Was Deutschland angeht, sind beide Experten dann aber doch skeptisch. "Außenminister Joschka Fischer hat sich gerade wegen der Menschenrechtslage in China mit dem chinesischen Außenminister angelegt, was die Sache nicht gerade befördert", meint Meyer.
Kein Sitz für ganz Europa
Außerdem könne Deutschland wohl nicht mit der Unterstützung von Entwicklungsländern rechnen, schätzt der Friedensforscher: "Die sagen sich: 'Warum sollten wir noch ein drittes EU-Land dazunehmen?'" Und ein US-Diplomat äußerte gegenüber der britischen Zeitung "Financial Times" arge Bedenken gegen Deutschland als ständiges Ratsmitglied. Meyer folgert: "Deutschland läuft sich warm, wird aber nicht eingewechselt."
Theoretisch wäre auch - statt eines einzelnen Landes - ein europäischer Sitz im Sicherheitsrat denkbar. Doch Keck winkt ab: "Wir können in Zukunft nicht damit rechnen, dass Großbritannien und Frankreich ihre Position zugunsten eines europäischen Sitzes aufgeben." Auch Meyer sieht für solche Pläne zu wenig Einigkeit innerhalb der Europäischen Union (EU).
Vollversammlung muss Ja sagen
Darüber hinaus zieht sich die Reform des Sicherheitsrates noch aus anderen Gründen weiter hin. "Da ist noch einiges unklar, zum Beispiel die Abstimmungsregeln", erklärt Keck: "Werden die ständigen Mitglieder auch in Zukunft ein Veto-Recht haben?" Meyer schätzt, "dass sich das Zeitfenster erst richtig öffnet, wenn in den USA der Präsidentschafts-Wahlkampf vorbei ist." Voraussichtlich Ende 2004 soll eine von UN-Generalsekretär Kofi Annan eingesetzte Kommission Vorschläge für die UN-Reform vorlegen. Schon 2005 könnte es dann zur Abstimmung in der Vollversammlung kommen.

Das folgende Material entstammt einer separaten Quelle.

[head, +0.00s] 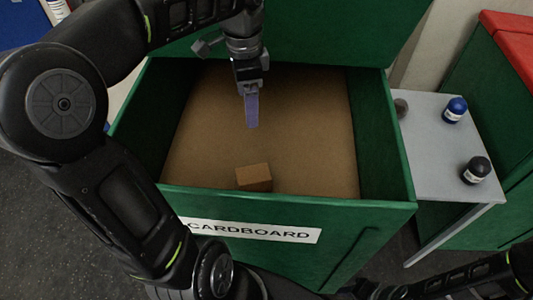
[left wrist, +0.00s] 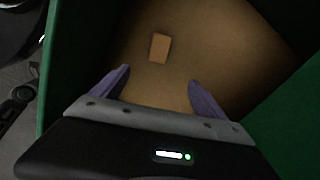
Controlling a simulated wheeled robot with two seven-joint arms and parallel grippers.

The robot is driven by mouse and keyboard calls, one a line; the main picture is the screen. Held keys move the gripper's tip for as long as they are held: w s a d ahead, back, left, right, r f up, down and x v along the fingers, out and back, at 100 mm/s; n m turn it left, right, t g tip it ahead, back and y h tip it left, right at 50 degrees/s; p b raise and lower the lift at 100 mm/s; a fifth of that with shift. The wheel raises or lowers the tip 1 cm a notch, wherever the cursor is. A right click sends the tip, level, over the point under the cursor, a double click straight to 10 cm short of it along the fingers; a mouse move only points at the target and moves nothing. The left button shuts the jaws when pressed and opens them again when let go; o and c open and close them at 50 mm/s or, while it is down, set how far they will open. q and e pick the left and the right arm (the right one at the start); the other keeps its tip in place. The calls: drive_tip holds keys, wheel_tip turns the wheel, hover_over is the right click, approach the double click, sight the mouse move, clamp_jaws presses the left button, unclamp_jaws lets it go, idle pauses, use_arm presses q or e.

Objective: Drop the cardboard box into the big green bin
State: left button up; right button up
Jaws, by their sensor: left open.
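The cardboard box (head: 254,177) is a small brown block lying on the brown floor of the big green bin, near its front wall. It also shows in the left wrist view (left wrist: 160,48), beyond the fingertips. The green bin (head: 290,197) has a label reading CARDBOARD on its front. My left gripper (head: 252,120) hangs over the bin opening, pointing down. In the left wrist view its two purple fingers (left wrist: 158,90) are apart with nothing between them. The box is clear of the fingers. My right gripper is not visible.
A raised green lid (head: 320,32) stands behind the bin. To the right, a grey table (head: 432,155) bears a blue-capped jar (head: 454,109), a black jar (head: 476,170) and a small dark object (head: 401,108). A green bin with a red top (head: 510,40) stands at the far right.

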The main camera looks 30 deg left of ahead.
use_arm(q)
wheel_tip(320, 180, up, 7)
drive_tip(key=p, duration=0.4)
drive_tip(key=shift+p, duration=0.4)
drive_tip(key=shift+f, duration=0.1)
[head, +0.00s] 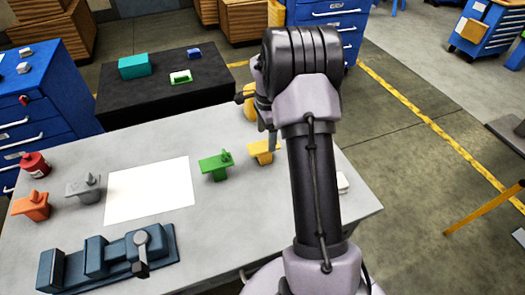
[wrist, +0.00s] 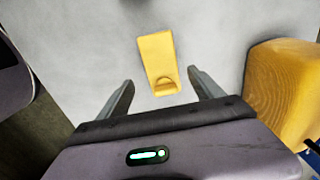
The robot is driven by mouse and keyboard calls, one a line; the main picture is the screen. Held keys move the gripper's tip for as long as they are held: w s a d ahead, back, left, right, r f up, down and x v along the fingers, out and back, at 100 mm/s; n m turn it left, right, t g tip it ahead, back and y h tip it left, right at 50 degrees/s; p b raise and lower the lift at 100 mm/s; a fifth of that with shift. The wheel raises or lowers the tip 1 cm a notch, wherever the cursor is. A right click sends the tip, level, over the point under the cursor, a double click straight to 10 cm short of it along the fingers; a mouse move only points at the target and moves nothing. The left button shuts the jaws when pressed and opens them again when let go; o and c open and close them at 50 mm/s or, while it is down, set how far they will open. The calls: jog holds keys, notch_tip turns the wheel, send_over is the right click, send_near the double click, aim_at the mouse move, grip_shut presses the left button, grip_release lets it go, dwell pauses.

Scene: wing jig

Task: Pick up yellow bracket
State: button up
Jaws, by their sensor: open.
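The yellow bracket (head: 261,151) stands on the grey table, to the right of the green bracket, partly hidden by my arm in the head view. In the wrist view the bracket (wrist: 157,55) shows a flat plate with a rounded raised part at its near end. My gripper (wrist: 160,79) is open and empty. Its two fingers point toward the bracket, one to each side of its near end. I cannot tell how high the fingers are above the table.
A green bracket (head: 216,165), a grey bracket (head: 83,188) and an orange bracket (head: 31,206) stand on the table around a white sheet (head: 150,190). A blue fixture (head: 90,260) lies in front. A larger yellow object (wrist: 282,88) is close at right in the wrist view.

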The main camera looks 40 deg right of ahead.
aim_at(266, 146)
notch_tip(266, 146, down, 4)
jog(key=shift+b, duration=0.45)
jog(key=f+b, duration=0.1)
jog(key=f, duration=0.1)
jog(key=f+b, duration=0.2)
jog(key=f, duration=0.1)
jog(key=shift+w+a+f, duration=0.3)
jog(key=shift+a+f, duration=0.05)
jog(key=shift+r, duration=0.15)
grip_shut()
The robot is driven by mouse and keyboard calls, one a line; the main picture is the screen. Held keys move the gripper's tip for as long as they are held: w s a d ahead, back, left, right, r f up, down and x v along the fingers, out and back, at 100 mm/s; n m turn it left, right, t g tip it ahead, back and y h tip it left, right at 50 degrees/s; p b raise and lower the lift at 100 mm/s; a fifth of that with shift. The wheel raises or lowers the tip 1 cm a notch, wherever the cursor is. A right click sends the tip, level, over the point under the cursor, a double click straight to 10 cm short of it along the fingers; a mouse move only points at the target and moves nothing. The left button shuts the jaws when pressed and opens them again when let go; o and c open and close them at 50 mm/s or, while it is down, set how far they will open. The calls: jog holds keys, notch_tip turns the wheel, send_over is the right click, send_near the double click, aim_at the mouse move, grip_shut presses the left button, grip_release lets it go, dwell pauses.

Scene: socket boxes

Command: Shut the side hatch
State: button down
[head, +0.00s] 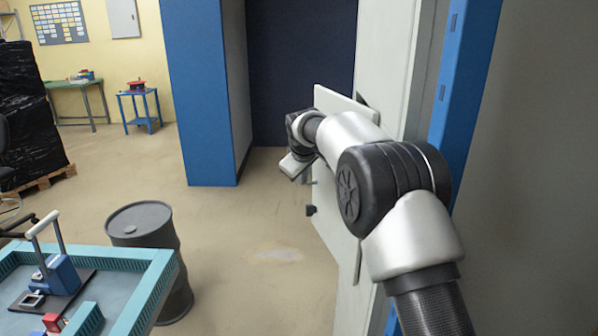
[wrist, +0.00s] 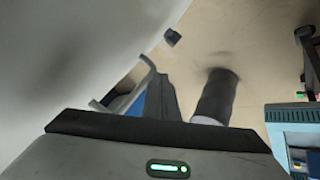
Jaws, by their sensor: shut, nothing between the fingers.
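The side hatch (head: 328,226) is a pale panel standing ajar from the light grey cabinet (head: 385,50) at the right. A dark gap shows behind its top edge. A small black knob (head: 311,210) sits near its left edge. My gripper (head: 290,168) is shut and empty, on the left side of the hatch near its left edge; I cannot tell whether it touches. My arm hides much of the hatch. In the wrist view the hatch (wrist: 75,55) fills the left as a blurred pale surface, with the black knob (wrist: 172,37) at its edge.
A dark barrel (head: 150,240) stands on the floor at left, beside a teal-edged bench (head: 150,290) with tools. A blue cabinet (head: 195,90) stands further back. A blue post (head: 462,90) edges the right. The floor between barrel and hatch is clear.

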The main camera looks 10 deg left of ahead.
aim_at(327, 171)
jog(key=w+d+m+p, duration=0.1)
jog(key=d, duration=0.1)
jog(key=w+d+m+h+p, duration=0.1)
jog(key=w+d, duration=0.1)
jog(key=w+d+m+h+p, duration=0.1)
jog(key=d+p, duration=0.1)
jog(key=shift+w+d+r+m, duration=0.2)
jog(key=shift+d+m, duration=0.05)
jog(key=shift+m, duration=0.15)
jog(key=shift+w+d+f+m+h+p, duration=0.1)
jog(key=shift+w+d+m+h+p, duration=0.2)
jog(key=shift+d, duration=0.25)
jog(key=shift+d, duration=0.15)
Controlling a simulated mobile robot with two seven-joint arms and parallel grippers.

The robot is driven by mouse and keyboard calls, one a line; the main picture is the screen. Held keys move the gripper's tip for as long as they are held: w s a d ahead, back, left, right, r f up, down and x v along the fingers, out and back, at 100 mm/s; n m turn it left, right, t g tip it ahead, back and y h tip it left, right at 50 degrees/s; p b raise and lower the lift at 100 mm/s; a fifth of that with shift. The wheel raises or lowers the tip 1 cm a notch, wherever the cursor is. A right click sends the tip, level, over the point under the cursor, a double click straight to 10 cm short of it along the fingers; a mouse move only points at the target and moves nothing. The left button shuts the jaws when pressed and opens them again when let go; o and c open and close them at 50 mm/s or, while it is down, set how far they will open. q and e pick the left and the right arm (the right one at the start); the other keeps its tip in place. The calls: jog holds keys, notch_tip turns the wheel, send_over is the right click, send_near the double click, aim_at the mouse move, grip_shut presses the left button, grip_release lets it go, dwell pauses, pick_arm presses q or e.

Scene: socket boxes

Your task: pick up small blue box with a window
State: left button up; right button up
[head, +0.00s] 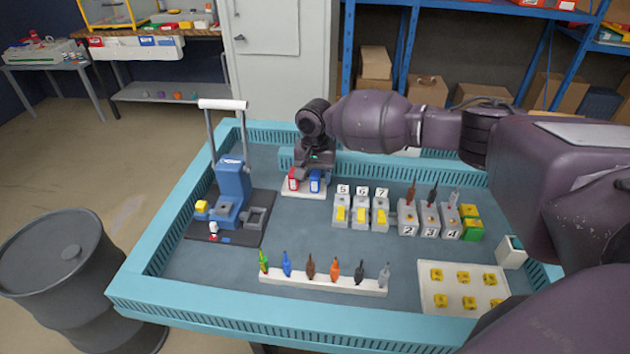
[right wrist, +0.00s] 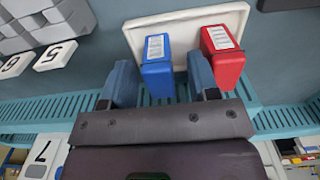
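A small blue box (head: 315,182) with a white label patch stands beside a small red box (head: 293,180) on a white tray (head: 303,194). In the right wrist view the blue box (right wrist: 158,70) lies between the two fingers of my right gripper (right wrist: 162,85), and the red box (right wrist: 223,56) is to its right. A gap shows between the blue box and the right finger; the left finger is close to its side. My right gripper (head: 312,170) is open, just above and behind the boxes. My left gripper is not in view.
Switch blocks labelled 5, 6, 7 (head: 361,210) stand right of the tray. A blue press-like fixture (head: 233,180) stands left. A white rack of coloured pieces (head: 330,283) lies in front. The teal table rim (head: 172,234) surrounds everything; the mat's middle is free.

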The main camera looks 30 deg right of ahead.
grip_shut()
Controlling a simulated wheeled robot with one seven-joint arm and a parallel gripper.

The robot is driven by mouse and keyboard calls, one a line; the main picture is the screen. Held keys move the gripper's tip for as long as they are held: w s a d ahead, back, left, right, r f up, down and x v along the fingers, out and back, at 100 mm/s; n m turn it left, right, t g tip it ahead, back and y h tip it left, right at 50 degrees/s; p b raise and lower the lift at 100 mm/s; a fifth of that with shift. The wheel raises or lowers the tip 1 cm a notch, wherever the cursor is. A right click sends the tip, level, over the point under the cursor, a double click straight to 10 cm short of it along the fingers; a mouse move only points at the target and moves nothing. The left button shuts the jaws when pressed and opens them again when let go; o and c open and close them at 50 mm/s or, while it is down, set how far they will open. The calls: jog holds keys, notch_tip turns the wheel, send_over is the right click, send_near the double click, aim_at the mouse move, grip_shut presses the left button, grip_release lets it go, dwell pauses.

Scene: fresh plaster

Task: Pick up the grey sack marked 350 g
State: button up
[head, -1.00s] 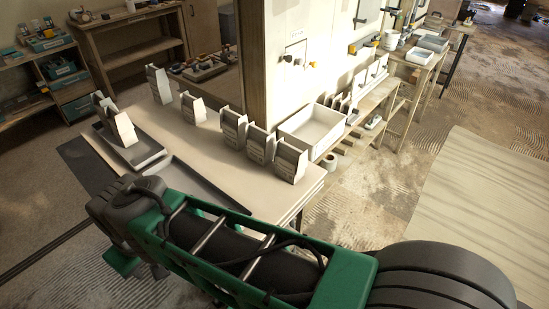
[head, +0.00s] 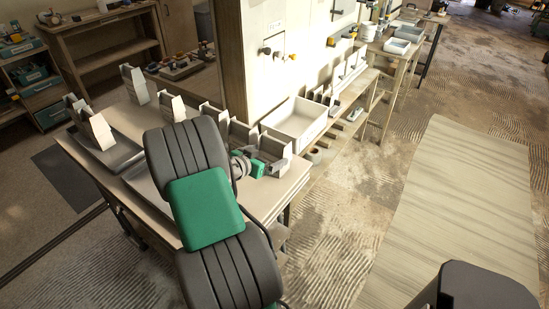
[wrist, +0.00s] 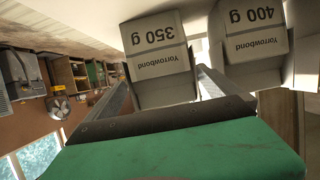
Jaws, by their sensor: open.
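The grey sack marked 350 g (wrist: 158,48) is close in the wrist view, its label upside down with the word Yorrowbond. My gripper (wrist: 165,76) is open, with one finger on each side of this sack in the picture; I cannot tell whether either touches it. A sack marked 400 g (wrist: 252,42) stands just right of it, beside the right finger. In the head view my gripper is by the table's right end, near the row of grey sacks (head: 273,151). Their labels are unreadable there, and my arm hides part of the row.
The table (head: 290,184) also bears a grey tray (head: 122,157) with sacks in it at left, and more sacks (head: 135,85) behind. A white bin (head: 297,122) stands right of the row, near a wall panel (head: 283,45). Open floor lies at right.

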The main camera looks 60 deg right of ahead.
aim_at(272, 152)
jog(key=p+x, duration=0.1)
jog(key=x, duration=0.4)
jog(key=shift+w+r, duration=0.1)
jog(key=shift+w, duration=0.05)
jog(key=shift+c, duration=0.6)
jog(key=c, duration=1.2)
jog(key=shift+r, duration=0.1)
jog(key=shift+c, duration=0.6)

Wenn dann die Kandidaten feststehen, müsste noch die veränderte UN-Charta abgesegnet werden - mit Zwei-Drittel-Mehrheit in der UN-Vollversammlung. Zum Schluss, sagt Keck, müssten die Änderungen auch noch ratifiziert werden.
Die Stühle warten nicht
Nach Meyers Ansicht ist auch eine Teillösung möglich: Zum Beispiel könnten erstmal nur Japan und Deutschland dem festen Kreis beitreten. Die Stühle, für die keine Länder gefunden werden, könnten wieder wegfallen. "Man kann ja keine Sitze leer lassen, bis die andern endlich einen Vertreter ausgewählt haben. Dann macht man's halt gar nicht."